The young designer gives his lesson on a stool, unbuttoned shirt, suit jacket, chinos, and mustard socks that perfectly match the little room of the Tank, a co-working space in the heart of Paris. He teaches using his hands, and when it comes to definitions, he doesn't hesitate to pause to see if you're following. "Design is reflecting upon the basis of your actions." Pause. "It's my designer's approach to think about the way that we create politics so that it caters to a basic need: satisfying the needs of the citizens. And in 2015, I'm persuaded that we need to redesign poltics."
Concretely, this gives us tools, often innovative ones. In the heart of N.O.U.S, his digital creation studio, or his office as the leader of the digital campaign for Europe Écologie Les Verts, aka Ecological Europe Green Party (EELV), Elliot Lepers helps "rationalise" politics, and get a foothold in this modern world. "We sent them a system of collaborative writing that allows them, for example, to draft motions or records simultaneously," he explains, pinching his thumb and index finger. "For me, that shows that through technological tools, we can make profound relational changes."
From Jacques Chirac to the cafeteria
His first memory of politics goes back to 2002. Elliot is 10 years old and watches his parents crowding around the television that announces the re-election of Jacques Chirac as the president of the French Republic. "I saw a lot of people that were concerned, I understood that it was important, and I wanted to know more," he comments. The same year, in his fifth year of school, he created his first petition about the uneaten cafeteria food. "I saw entire desserts thrown out. I was scandalised, I wanted to distribute them to the homeless people of the city." Following this, Elliot ran for class president. It was, at the time, one of the rare ways to express his interest in politics, which arose in part from his parents, both of them journalists. "I was lucky to see my father [the journalist John-Paul Lepers, Ed.] interviewing politicians. I lived near Paris, it was accessible," he adds.
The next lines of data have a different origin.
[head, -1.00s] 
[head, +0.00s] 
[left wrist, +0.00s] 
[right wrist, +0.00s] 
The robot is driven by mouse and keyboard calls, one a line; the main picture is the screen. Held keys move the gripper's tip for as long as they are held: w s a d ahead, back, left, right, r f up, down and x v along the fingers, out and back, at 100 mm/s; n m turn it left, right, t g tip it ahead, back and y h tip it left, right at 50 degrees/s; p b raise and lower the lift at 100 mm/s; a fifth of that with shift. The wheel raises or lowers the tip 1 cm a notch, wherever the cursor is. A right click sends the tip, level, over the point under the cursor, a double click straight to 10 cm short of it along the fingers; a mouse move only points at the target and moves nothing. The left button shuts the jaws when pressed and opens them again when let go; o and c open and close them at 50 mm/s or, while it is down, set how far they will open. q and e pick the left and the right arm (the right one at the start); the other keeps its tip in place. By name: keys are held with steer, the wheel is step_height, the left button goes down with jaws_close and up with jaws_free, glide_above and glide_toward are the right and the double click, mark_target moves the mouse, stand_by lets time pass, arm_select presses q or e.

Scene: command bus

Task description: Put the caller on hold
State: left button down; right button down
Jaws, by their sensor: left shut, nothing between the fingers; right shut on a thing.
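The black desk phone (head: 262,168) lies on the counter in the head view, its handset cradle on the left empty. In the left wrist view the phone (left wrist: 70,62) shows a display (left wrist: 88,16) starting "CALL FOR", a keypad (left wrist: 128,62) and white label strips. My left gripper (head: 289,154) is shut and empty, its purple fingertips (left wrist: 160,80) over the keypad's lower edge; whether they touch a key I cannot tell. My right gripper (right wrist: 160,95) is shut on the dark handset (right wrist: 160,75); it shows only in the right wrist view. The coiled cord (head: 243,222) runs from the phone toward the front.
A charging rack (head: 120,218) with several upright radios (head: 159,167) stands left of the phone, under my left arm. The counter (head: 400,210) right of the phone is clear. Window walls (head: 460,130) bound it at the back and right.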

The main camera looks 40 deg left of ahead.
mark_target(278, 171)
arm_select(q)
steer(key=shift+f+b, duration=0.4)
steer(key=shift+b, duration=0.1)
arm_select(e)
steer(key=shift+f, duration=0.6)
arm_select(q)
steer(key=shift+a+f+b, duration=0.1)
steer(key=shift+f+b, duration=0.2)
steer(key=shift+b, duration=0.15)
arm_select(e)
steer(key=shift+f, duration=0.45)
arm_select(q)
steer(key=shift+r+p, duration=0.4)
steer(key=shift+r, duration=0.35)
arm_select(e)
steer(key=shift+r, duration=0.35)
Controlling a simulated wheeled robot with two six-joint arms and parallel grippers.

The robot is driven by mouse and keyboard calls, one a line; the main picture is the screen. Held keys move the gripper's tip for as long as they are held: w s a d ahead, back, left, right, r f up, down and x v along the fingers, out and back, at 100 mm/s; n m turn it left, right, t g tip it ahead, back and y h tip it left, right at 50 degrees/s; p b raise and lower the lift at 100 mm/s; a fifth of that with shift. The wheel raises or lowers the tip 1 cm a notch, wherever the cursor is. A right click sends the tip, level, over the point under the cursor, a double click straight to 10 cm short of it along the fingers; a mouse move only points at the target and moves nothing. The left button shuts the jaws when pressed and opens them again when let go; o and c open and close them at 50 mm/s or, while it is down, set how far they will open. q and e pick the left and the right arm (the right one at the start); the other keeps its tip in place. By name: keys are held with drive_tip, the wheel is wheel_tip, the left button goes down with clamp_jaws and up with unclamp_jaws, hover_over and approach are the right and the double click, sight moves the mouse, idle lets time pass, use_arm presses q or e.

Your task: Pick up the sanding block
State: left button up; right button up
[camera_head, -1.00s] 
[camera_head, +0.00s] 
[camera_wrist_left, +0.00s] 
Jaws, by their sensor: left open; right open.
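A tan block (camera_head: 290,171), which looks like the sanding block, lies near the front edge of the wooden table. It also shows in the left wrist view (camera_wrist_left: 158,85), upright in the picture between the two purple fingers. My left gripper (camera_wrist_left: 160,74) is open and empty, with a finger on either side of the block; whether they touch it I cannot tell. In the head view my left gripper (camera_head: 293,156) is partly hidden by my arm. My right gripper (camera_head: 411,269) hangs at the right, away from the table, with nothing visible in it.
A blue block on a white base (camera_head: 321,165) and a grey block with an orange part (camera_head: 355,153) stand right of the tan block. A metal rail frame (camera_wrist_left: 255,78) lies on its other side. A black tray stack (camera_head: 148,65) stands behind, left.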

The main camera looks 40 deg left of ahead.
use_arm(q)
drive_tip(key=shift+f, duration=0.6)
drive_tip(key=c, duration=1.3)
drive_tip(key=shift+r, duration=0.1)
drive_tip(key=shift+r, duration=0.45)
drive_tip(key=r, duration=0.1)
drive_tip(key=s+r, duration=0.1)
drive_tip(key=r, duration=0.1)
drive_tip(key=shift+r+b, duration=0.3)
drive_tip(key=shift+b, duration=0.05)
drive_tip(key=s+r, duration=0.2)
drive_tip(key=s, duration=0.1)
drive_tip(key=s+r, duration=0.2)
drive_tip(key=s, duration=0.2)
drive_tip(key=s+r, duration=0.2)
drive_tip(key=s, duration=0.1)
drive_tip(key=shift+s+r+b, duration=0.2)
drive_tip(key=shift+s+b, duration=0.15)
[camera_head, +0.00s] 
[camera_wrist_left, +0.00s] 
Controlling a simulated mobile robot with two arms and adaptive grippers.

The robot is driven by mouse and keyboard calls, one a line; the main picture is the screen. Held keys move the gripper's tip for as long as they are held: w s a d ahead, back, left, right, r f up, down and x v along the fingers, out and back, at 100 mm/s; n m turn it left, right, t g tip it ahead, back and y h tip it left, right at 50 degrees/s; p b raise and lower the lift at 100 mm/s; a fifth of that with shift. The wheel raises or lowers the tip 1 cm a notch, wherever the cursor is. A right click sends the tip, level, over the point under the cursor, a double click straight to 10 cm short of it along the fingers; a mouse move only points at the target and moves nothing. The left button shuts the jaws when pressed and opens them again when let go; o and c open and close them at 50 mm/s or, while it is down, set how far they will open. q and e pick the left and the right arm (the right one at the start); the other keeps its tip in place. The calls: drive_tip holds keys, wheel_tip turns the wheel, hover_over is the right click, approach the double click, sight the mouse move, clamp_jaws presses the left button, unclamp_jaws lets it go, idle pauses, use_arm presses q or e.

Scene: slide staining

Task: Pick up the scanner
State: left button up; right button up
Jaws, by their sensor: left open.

Driven by a passion that doesn't really transcend young people his age, Elliot Lepers seemed destined to higher education under wing of the Republic. The truth was that, early on in his infatuation with politics, the boy fiddled, tinkered, and "conceptualized" in his teenager's room. Naturally enough, he leaned towards design and found himself accepted at Arts Déco, one of the best schools of Europe in the field. A few months later, the student started a strike, the first in the establishment's history. "We never were confronted with our social utility, though we were in a public school, paid with the money of the French people," he explains.
From this, he produced a memoir, La Société Ouverte, (the Open Society) which questioned the elitism and academicism of French art schools. Little by little, he has begun to develop a general idea of politics that must be conditioned by a precise element: the micro-commitment of citizens.
Demo of Amazon Killer.
"The issue is leaving our comfort zone"
"Finally, all that I develop are micro-awakenings that I try to establish by creating little doubts in people," he explains. He continues, "For Amazon Killer, I started from a doubt, the one of preferring to look for books in real bookstores rather than buying them on Amazon. The 10,000 people who installed this tool on their computer were 10 000 people with doubts." This idea is expressed in the article, "La Fabrique de l’Engagement " but requires one condition: to become committed, you need to make some efforts. "Getting on a flight to go spend a weekend in Barcelona seems normal for many young people, and yet, we can't keep doing it," Elliot explains. The same goes for eating meat, buying an iPhone, or taking baths. "The issue is leaving our comfort zones. At a certain moment, we have to accept that we have constraints. They aren't there to annoy us, but to permit us to continue living."
The planet is probably what convinced Elliot to never strive for a political position. Disillusioned by games of influence and betrayal, he left the 2012 presidential campaign with the Green Party, embittered. By taking a step back from the classic political circuit "because we live in a world where icons burn," he understands that power only exists thanks to the fantasy we attach to it. In real life, there are natural disasters, global warming, everyday sexism, cultural issues... "What can 150 heads of State do facing a disaster? Nothing." The solution? "There are many, but they start with citizens that get involved, that search for them. It's from this experimentation that the first alternatives will be born." According to him, this could have a name: Wikileaks.
For now, Elliot Lepers is still scratching his head when confronted with his current preoccupation: the rise of the National Front. The task is arduous, possibly more than any of the others. "One shouldn't underestimate the work of the extreme right, the fabric is so well-woven that all action cancels itself out instantly," he states. The young designer won't give up yet, and tinkers around, experiments, and talks to people. "There are several of us working on this. Together, we'll find the key." If he had escaped to answer a phone call about the issue, how would you have reacted?